Lines of data
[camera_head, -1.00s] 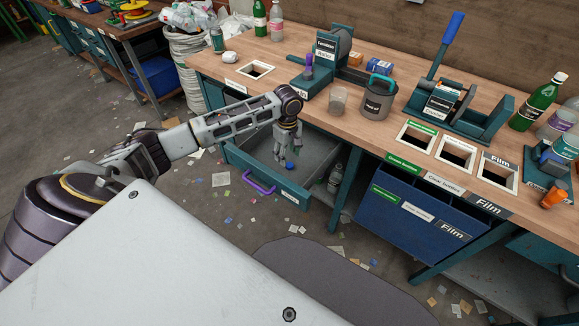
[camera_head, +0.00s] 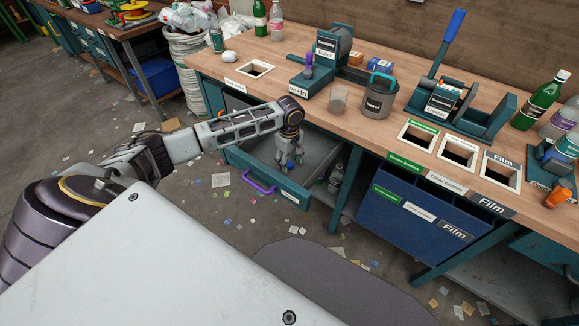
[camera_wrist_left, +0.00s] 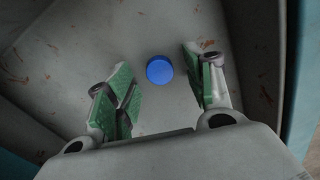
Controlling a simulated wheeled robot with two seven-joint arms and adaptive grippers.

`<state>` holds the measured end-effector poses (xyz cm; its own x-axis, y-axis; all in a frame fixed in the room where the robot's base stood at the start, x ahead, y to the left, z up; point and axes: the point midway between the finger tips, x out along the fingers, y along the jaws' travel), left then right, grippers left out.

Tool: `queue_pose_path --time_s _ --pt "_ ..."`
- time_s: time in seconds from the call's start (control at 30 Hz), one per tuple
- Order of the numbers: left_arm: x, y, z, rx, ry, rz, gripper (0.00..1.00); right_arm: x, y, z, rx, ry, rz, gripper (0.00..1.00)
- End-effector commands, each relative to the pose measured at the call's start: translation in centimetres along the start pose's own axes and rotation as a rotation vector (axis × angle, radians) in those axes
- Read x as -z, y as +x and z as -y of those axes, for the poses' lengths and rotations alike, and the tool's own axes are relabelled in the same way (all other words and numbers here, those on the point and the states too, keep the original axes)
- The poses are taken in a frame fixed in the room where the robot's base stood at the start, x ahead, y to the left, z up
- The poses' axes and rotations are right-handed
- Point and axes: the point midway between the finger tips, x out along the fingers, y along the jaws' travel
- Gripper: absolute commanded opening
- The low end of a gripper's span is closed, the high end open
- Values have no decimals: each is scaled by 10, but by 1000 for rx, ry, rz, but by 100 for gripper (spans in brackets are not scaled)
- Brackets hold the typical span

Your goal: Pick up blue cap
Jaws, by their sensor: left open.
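The blue cap (camera_wrist_left: 160,70) lies on the grey floor of the open drawer (camera_head: 258,172). In the left wrist view it is a round blue disc just beyond and between my fingertips. My left gripper (camera_wrist_left: 158,92) is open, with its green-padded fingers on either side of the cap's line and nothing between them. In the head view my left gripper (camera_head: 288,166) points down into the drawer, and the cap shows only as a small blue bit by the fingertips. My right gripper is not in view.
The drawer has a purple handle (camera_head: 259,183) and close side walls. The wooden bench (camera_head: 300,110) above holds a grey canister (camera_head: 379,98), a clear cup (camera_head: 338,99) and a lever press (camera_head: 450,100). A bottle (camera_head: 336,178) stands beside the drawer.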

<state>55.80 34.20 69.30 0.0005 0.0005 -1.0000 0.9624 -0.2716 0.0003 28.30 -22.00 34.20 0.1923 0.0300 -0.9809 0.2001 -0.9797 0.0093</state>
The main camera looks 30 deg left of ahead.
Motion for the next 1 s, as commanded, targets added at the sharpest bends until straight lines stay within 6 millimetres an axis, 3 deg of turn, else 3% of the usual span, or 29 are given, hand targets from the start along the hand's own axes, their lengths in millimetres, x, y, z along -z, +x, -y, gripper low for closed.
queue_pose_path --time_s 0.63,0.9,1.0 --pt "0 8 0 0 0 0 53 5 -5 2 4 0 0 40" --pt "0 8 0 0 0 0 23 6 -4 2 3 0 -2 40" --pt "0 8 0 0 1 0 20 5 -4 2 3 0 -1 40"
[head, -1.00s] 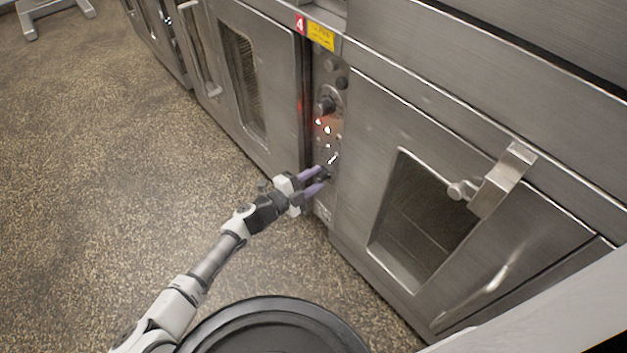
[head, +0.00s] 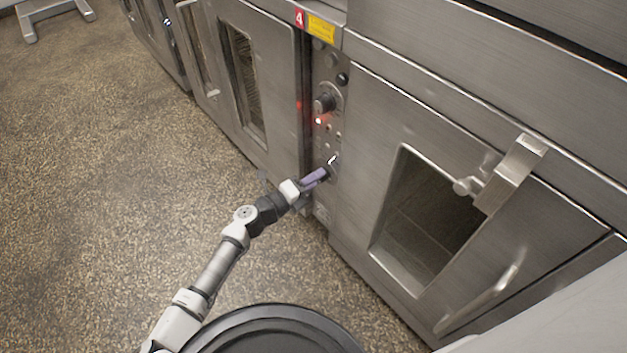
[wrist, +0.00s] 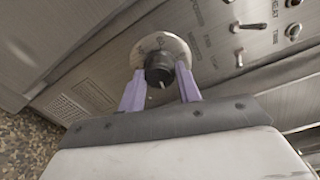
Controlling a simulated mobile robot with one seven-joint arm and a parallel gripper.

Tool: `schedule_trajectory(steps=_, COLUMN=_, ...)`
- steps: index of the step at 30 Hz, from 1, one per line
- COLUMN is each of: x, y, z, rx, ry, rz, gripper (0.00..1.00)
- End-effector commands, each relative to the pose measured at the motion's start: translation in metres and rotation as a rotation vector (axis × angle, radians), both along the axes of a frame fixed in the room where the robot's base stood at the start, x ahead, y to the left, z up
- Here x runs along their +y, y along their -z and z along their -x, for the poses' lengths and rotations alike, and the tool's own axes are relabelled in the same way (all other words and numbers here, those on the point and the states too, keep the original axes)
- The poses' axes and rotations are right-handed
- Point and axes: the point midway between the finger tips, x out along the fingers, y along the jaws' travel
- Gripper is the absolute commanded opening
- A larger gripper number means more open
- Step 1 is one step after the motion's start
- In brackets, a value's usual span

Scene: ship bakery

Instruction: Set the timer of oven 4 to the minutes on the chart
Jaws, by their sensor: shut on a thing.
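The red tag with a 4 (head: 299,18) marks the oven whose narrow control panel (head: 330,140) stands between two steel doors. My gripper (head: 326,173) is at the lower part of this panel. In the wrist view, my gripper's purple fingers (wrist: 160,74) are shut on a black round knob (wrist: 158,66) with a pale pointer line, set on a round silver dial plate (wrist: 174,45). The dial's numbers are too small to read. In the head view the fingers largely hide the knob. No minutes chart can be made out.
A larger black knob (head: 324,103) and a lit red lamp (head: 318,121) sit higher on the panel. A toggle switch (wrist: 238,55) is right of the dial in the wrist view. The right oven door (head: 365,130) has a protruding latch (head: 512,175). Open floor (head: 130,150) lies left.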

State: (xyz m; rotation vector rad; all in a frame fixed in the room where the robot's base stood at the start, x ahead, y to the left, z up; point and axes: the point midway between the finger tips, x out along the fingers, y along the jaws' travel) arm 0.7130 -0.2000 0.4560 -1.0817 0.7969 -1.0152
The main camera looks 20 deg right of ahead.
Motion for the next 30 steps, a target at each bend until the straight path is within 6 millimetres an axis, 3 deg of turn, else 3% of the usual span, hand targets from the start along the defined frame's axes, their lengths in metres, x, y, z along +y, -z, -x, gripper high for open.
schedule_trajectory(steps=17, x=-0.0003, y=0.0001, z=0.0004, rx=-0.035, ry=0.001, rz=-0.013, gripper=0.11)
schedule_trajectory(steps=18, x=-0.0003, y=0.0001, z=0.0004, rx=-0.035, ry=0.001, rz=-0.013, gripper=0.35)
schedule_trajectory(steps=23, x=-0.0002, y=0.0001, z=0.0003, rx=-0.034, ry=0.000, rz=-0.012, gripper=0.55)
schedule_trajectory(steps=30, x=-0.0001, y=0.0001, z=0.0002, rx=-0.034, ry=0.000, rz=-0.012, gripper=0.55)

= Stated exercise =
Except for the pictures, print the data above exactly.

= Reply =
[camera_head, -1.00s] 
[camera_head, +0.00s] 
[camera_wrist_left, +0.00s] 
Controlling a simulated wheeled robot with two seven-joint arms and adaptive grippers.

`<state>` holds the measured end-effector poses (xyz cm; its own x-axis, y-axis; all in a frame fixed in the room where the robot's base stood at the start, x ahead, y to the left, z up; point and axes: the point midway between the finger tips, x out along the fingers, y along the jaws' travel), left then right, grippers left out.

Tool: `queue_pose_path --time_s _ --pt "_ ..."`
- time_s: time in seconds from the call's start (control at 30 Hz), one per tuple
- Order of the numbers: left_arm: x, y, z, rx, ry, rz, gripper (0.00..1.00); right_arm: x, y, z, rx, ry, rz, gripper (0.00..1.00)
- End-effector commands, each relative to the pose measured at the call's start: translation in centimetres along the start pose's own axes and rotation as a rotation vector (axis × angle, radians) in those axes
- Read x as -z, y as +x and z as -y of those axes, for the poses' lengths and rotations alike, and the tool's own axes are relabelled in the same way (all other words and numbers here, those on the point and the states too, keep the original axes)
- The poses are taken in a frame fixed in the room where the robot's base stood at the start, x ahead, y to the left, z up
- The poses' axes and rotations are right-handed
- Point and axes: the point midway between the finger tips, x out along the fingers, y along the jaws' travel
- Gripper: absolute commanded opening
- The low end of a gripper's span is closed, the high end open
- Values have no decimals: each is scaled by 10, but by 1000 for rx, ry, rz, but by 100 for gripper (spans in brackets are not scaled)
- Brackets hold the typical span

Your goal: Pick up blue cap
Jaws, by their sensor: left open.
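The blue cap (camera_wrist_left: 160,70) lies on the grey floor of the open drawer (camera_head: 258,172). In the left wrist view it is a round blue disc just beyond and between my fingertips. My left gripper (camera_wrist_left: 158,92) is open, with its green-padded fingers on either side of the cap's line and nothing between them. In the head view my left gripper (camera_head: 288,166) points down into the drawer, and the cap shows only as a small blue bit by the fingertips. My right gripper is not in view.
The drawer has a purple handle (camera_head: 259,183) and close side walls. The wooden bench (camera_head: 300,110) above holds a grey canister (camera_head: 379,98), a clear cup (camera_head: 338,99) and a lever press (camera_head: 450,100). A bottle (camera_head: 336,178) stands beside the drawer.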

<state>55.80 34.20 69.30 0.0005 0.0005 -1.0000 0.9624 -0.2716 0.0003 28.30 -22.00 34.20 0.1923 0.0300 -0.9809 0.2001 -0.9797 0.0093</state>
The main camera looks 30 deg left of ahead.
Motion for the next 1 s, as commanded, targets added at the sharpest bends until straight lines stay within 6 millimetres an axis, 3 deg of turn, else 3% of the usual span, or 29 are given, hand targets from the start along the hand's own axes, their lengths in millimetres, x, y, z along -z, +x, -y, gripper low for closed.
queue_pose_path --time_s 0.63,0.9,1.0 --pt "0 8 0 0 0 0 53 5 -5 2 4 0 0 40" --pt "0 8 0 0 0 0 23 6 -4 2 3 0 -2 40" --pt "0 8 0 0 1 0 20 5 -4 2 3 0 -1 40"
[head, -1.00s] 
[head, +0.00s] 
[wrist, +0.00s] 
Controlling a simulated mobile robot with one seven-joint arm and a parallel gripper.

Tool: `schedule_trajectory(steps=_, COLUMN=_, ...)`
- steps: index of the step at 30 Hz, from 1, one per line
- COLUMN is each of: x, y, z, rx, ry, rz, gripper (0.00..1.00)
- End-effector commands, each relative to the pose measured at the motion's start: translation in metres and rotation as a rotation vector (axis × angle, radians), both along the axes of a frame fixed in the room where the robot's base stood at the start, x ahead, y to the left, z up
- Here x runs along their +y, y along their -z and z along their -x, for the poses' lengths and rotations alike, and the tool's own axes are relabelled in the same way (all other words and numbers here, those on the point and the states too, keep the original axes)
- The poses' axes and rotations are right-handed
- Point and axes: the point midway between the finger tips, x out along the fingers, y along the jaws' travel
- Gripper is the absolute commanded opening
- A larger gripper number means more open
- Step 1 is one step after the motion's start
- In brackets, a value's usual span

Scene: ship bakery

Instruction: Set the timer of oven 4 to the minutes on the chart
Jaws, by their sensor: shut on a thing.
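The red tag with a 4 (head: 299,18) marks the oven whose narrow control panel (head: 330,140) stands between two steel doors. My gripper (head: 326,173) is at the lower part of this panel. In the wrist view, my gripper's purple fingers (wrist: 160,74) are shut on a black round knob (wrist: 158,66) with a pale pointer line, set on a round silver dial plate (wrist: 174,45). The dial's numbers are too small to read. In the head view the fingers largely hide the knob. No minutes chart can be made out.
A larger black knob (head: 324,103) and a lit red lamp (head: 318,121) sit higher on the panel. A toggle switch (wrist: 238,55) is right of the dial in the wrist view. The right oven door (head: 365,130) has a protruding latch (head: 512,175). Open floor (head: 130,150) lies left.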

State: (xyz m; rotation vector rad; all in a frame fixed in the room where the robot's base stood at the start, x ahead, y to the left, z up; point and axes: the point midway between the finger tips, x out along the fingers, y along the jaws' travel) arm 0.7130 -0.2000 0.4560 -1.0817 0.7969 -1.0152
The main camera looks 20 deg right of ahead.
Motion for the next 30 steps, a target at each bend until the straight path is within 6 millimetres an axis, 3 deg of turn, else 3% of the usual span, hand targets from the start along the defined frame's axes, their lengths in metres, x, y, z along +y, -z, -x, gripper high for open.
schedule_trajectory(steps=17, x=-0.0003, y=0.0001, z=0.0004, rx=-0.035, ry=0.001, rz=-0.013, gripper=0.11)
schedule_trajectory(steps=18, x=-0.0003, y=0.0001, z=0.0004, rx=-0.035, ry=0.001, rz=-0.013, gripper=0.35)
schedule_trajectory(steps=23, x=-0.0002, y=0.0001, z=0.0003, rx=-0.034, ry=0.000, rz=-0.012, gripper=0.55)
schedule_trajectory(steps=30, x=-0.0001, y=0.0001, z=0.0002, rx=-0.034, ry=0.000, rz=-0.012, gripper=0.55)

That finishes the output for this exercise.